_SHORT EXERCISE_. All of the records listed below should be retyped exactly.

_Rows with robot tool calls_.
━━━━━━━━━━━━━━━━

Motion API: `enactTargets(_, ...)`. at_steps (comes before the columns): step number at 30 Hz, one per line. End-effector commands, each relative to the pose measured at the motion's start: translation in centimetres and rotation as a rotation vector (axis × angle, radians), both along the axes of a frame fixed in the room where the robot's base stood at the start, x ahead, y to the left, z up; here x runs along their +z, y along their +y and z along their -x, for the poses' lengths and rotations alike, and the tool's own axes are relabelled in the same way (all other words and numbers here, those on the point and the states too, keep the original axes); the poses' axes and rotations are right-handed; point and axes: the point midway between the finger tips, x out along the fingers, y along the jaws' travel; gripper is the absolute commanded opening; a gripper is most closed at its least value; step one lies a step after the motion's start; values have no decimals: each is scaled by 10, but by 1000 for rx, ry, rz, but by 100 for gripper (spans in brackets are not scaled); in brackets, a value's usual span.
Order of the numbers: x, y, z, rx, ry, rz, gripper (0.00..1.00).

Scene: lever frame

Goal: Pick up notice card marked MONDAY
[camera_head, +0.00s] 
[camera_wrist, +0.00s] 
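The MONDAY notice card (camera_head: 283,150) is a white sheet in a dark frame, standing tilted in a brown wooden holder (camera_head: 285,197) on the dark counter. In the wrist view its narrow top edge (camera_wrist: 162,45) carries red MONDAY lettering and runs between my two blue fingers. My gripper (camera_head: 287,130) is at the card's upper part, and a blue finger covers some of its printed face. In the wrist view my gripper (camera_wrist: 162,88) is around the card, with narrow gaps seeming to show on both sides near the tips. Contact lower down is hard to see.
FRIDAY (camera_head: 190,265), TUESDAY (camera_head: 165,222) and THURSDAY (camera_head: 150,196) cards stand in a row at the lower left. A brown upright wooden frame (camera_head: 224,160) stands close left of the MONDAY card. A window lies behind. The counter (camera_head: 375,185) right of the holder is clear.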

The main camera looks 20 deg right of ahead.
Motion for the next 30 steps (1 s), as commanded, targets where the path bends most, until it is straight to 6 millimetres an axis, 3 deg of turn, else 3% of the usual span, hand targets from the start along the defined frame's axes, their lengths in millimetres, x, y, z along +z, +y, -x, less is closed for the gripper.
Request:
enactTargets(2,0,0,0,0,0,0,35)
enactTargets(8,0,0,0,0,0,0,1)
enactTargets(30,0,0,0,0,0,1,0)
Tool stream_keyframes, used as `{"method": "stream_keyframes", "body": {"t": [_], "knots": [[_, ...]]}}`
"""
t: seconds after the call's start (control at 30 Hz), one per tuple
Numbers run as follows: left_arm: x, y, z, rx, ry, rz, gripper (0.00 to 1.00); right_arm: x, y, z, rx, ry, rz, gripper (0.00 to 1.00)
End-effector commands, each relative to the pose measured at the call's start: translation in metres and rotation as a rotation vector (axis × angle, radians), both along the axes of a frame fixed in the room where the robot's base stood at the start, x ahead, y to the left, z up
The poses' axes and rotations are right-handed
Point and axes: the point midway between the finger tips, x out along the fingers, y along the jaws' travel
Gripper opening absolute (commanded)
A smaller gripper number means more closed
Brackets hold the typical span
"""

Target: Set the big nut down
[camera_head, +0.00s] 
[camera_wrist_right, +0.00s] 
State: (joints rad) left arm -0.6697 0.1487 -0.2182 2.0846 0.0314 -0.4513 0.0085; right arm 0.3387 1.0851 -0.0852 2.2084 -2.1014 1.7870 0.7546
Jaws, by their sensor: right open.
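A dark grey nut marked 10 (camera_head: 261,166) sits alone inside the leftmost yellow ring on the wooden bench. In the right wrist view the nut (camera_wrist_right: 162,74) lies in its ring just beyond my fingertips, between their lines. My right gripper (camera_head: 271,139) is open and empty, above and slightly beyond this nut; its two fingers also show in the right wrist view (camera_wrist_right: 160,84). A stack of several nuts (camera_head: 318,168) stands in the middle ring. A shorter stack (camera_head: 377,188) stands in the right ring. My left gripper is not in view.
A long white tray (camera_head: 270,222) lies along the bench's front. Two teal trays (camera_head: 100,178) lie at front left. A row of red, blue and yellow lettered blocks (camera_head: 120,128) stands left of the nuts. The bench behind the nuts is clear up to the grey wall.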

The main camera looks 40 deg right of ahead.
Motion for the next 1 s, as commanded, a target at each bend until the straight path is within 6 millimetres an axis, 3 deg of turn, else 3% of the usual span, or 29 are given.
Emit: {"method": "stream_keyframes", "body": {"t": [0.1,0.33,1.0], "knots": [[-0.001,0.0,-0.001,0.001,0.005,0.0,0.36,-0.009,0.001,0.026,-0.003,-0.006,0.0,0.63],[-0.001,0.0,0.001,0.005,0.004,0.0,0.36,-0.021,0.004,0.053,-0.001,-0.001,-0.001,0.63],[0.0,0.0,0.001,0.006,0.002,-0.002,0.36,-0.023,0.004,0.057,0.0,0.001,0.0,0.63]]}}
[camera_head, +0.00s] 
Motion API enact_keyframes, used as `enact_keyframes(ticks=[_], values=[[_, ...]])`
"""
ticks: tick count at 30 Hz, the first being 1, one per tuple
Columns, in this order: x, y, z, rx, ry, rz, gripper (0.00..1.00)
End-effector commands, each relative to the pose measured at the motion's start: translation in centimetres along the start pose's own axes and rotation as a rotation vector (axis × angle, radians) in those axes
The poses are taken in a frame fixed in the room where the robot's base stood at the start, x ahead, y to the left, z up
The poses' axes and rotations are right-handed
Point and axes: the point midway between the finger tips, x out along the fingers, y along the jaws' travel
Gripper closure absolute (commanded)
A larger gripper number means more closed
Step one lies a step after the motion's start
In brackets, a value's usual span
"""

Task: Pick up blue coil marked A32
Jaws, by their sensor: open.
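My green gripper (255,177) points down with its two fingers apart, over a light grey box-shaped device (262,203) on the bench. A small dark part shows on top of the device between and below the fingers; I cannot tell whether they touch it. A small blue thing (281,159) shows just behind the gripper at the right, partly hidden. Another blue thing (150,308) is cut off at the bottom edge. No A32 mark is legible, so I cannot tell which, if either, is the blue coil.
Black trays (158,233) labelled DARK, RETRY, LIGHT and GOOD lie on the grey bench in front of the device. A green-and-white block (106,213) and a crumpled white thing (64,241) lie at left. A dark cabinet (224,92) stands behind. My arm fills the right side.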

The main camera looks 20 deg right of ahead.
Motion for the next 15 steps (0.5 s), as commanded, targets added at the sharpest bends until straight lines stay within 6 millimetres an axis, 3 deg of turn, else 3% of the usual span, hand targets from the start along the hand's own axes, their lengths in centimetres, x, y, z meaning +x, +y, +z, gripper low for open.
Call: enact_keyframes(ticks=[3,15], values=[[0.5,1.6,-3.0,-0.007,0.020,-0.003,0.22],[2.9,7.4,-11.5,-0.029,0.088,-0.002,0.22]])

━━━━━━━━━━━━━━━━

_SOLUTION FOR THIS EXERCISE_.
Motion API: `enactTargets(_, ...)`. at_steps (comes before the columns): step number at 30 Hz, one per line. End-effector commands, each relative to the pose measured at the motion's start: translation in centimetres and rotation as a rotation vector (axis × angle, radians), both along the axes of a frame fixed in the room where the robot's base stood at the start, x ahead, y to the left, z up; here x runs along their +z, y along their +y and z along their -x, for the poses' lengths and rotations alike, and the tool's own axes are relabelled in the same way (all other words and numbers here, those on the point and the states too, keep the original axes); the poses' axes and rotations are right-handed; point and axes: the point midway between the finger tips, x out along the fingers, y along the jaws' travel; gripper is the absolute commanded opening; a gripper is most closed at its least value; step one lies a step after the motion's start; values have no decimals: each is scaled by 10, but by 1000 for rx, ry, rz, but by 100 for gripper (spans in brackets are not scaled); in brackets, a value's usual span.
Order of the numbers: x, y, z, rx, ry, rz, gripper (0.00..1.00).

Scene: lever frame

Goal: Pick up notice card marked MONDAY
[camera_head, +0.00s] 
[camera_wrist, +0.00s] 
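The MONDAY notice card (camera_head: 283,150) is a white sheet in a dark frame, standing tilted in a brown wooden holder (camera_head: 285,197) on the dark counter. In the wrist view its narrow top edge (camera_wrist: 162,45) carries red MONDAY lettering and runs between my two blue fingers. My gripper (camera_head: 287,130) is at the card's upper part, and a blue finger covers some of its printed face. In the wrist view my gripper (camera_wrist: 162,88) is around the card, with narrow gaps seeming to show on both sides near the tips. Contact lower down is hard to see.
FRIDAY (camera_head: 190,265), TUESDAY (camera_head: 165,222) and THURSDAY (camera_head: 150,196) cards stand in a row at the lower left. A brown upright wooden frame (camera_head: 224,160) stands close left of the MONDAY card. A window lies behind. The counter (camera_head: 375,185) right of the holder is clear.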

The main camera looks 20 deg right of ahead.
Motion for the next 30 steps (1 s), as commanded, targets where the path bends most, until it is straight to 6 millimetres an axis, 3 deg of turn, else 3% of the usual span, hand targets from the start along the defined frame's axes, their lengths in millimetres, x, y, z along +z, +y, -x, less is closed for the gripper.
Request:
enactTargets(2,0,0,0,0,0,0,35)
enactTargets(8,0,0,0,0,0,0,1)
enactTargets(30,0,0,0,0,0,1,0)
Tool stream_keyframes, used as `{"method": "stream_keyframes", "body": {"t": [_], "knots": [[_, ...]]}}`
"""
t: seconds after the call's start (control at 30 Hz), one per tuple
Numbers run as follows: left_arm: x, y, z, rx, ry, rz, gripper (0.00 to 1.00); right_arm: x, y, z, rx, ry, rz, gripper (0.00 to 1.00)
End-effector commands, each relative to the pose measured at the call's start: translation in metres and rotation as a rotation vector (axis × angle, radians), both along the axes of a frame fixed in the room where the robot's base stood at the start, x ahead, y to the left, z up
The poses' axes and rotations are right-handed
Point and axes: the point midway between the finger tips, x out along the fingers, y along the jaws' travel
Gripper opening absolute (commanded)
A smaller gripper number means more closed
Brackets hold the typical span
"""

Target: Set the big nut down
[camera_head, +0.00s] 
[camera_wrist_right, +0.00s] 
State: (joints rad) left arm -0.6697 0.1487 -0.2182 2.0846 0.0314 -0.4513 0.0085; right arm 0.3387 1.0851 -0.0852 2.2084 -2.1014 1.7870 0.7546
Jaws, by their sensor: right open.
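A dark grey nut marked 10 (camera_head: 261,166) sits alone inside the leftmost yellow ring on the wooden bench. In the right wrist view the nut (camera_wrist_right: 162,74) lies in its ring just beyond my fingertips, between their lines. My right gripper (camera_head: 271,139) is open and empty, above and slightly beyond this nut; its two fingers also show in the right wrist view (camera_wrist_right: 160,84). A stack of several nuts (camera_head: 318,168) stands in the middle ring. A shorter stack (camera_head: 377,188) stands in the right ring. My left gripper is not in view.
A long white tray (camera_head: 270,222) lies along the bench's front. Two teal trays (camera_head: 100,178) lie at front left. A row of red, blue and yellow lettered blocks (camera_head: 120,128) stands left of the nuts. The bench behind the nuts is clear up to the grey wall.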

The main camera looks 40 deg right of ahead.
Motion for the next 1 s, as commanded, a target at each bend until the straight path is within 6 millimetres an axis, 3 deg of turn, else 3% of the usual span, or 29 are given.
Emit: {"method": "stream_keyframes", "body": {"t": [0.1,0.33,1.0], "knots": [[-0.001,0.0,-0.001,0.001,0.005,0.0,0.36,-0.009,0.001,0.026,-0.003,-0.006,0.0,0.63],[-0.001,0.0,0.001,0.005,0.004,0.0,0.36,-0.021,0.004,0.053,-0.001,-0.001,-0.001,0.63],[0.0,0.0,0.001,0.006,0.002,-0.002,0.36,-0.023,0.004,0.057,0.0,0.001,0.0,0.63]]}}
[camera_head, +0.00s] 
Motion API enact_keyframes, used as `enact_keyframes(ticks=[_], values=[[_, ...]])`
"""
ticks: tick count at 30 Hz, the first being 1, one per tuple
Columns, in this order: x, y, z, rx, ry, rz, gripper (0.00..1.00)
End-effector commands, each relative to the pose measured at the motion's start: translation in centimetres along the start pose's own axes and rotation as a rotation vector (axis × angle, radians) in those axes
The poses are taken in a frame fixed in the room where the robot's base stood at the start, x ahead, y to the left, z up
The poses' axes and rotations are right-handed
Point and axes: the point midway between the finger tips, x out along the fingers, y along the jaws' travel
Gripper closure absolute (commanded)
A larger gripper number means more closed
Step one lies a step after the motion's start
In brackets, a value's usual span
"""

Task: Pick up blue coil marked A32
Jaws, by their sensor: open.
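My green gripper (255,177) points down with its two fingers apart, over a light grey box-shaped device (262,203) on the bench. A small dark part shows on top of the device between and below the fingers; I cannot tell whether they touch it. A small blue thing (281,159) shows just behind the gripper at the right, partly hidden. Another blue thing (150,308) is cut off at the bottom edge. No A32 mark is legible, so I cannot tell which, if either, is the blue coil.
Black trays (158,233) labelled DARK, RETRY, LIGHT and GOOD lie on the grey bench in front of the device. A green-and-white block (106,213) and a crumpled white thing (64,241) lie at left. A dark cabinet (224,92) stands behind. My arm fills the right side.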

The main camera looks 20 deg right of ahead.
Motion for the next 15 steps (0.5 s), as commanded, targets added at the sharpest bends until straight lines stay within 6 millimetres an axis, 3 deg of turn, else 3% of the usual span, hand targets from the start along the hand's own axes, their lengths in centimetres, x, y, z meaning +x, +y, +z, gripper low for open.
Call: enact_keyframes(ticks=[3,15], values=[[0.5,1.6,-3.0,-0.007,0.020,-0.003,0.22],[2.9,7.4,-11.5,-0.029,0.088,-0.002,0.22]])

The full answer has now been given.